WHAT YOU NEED TO DO.
Provide only the number of lines in the data below that contain the word "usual".

DATA SHOWN.
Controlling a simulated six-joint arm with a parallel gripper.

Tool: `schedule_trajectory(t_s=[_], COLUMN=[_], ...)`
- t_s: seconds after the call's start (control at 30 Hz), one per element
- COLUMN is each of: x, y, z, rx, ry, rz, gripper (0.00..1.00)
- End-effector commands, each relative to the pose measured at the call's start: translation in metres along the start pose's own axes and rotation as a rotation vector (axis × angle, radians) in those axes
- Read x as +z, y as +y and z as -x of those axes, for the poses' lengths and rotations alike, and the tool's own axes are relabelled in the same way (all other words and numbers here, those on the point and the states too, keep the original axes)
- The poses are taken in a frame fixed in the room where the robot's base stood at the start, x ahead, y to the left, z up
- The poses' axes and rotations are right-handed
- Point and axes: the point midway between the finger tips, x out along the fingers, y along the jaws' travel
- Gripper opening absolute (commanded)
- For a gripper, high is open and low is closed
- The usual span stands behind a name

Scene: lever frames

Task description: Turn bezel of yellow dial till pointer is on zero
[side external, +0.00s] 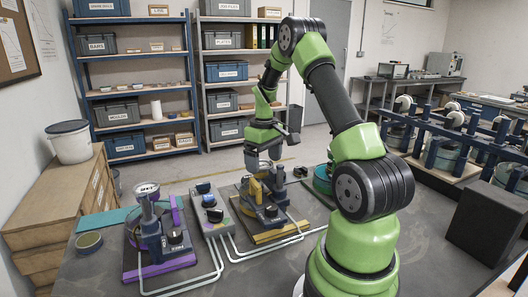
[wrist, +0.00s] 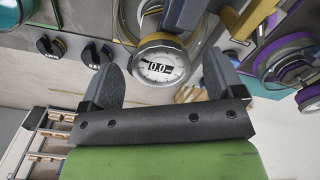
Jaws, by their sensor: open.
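The yellow dial stand (side external: 258,192) is on the bench in the side view, below my gripper (side external: 263,152). In the wrist view, the dial (wrist: 160,66) has a round white face with a dark "0.0" marking and a yellow-toned rim along its upper edge. The pointer is too small to make out. My gripper (wrist: 164,75) is open, with one grey finger on each side of the dial. The fingers look apart from the bezel, but their height relative to it is unclear.
A similar stand with a purple base (side external: 150,225) is to the left. Pale pipes (side external: 220,262) run along the front.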

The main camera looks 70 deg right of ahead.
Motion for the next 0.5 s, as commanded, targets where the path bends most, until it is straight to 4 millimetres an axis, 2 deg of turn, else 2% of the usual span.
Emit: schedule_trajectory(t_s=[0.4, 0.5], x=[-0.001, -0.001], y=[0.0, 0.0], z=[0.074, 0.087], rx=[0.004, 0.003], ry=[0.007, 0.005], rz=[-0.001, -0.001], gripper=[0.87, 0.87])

ANSWER TO THE TASK.
2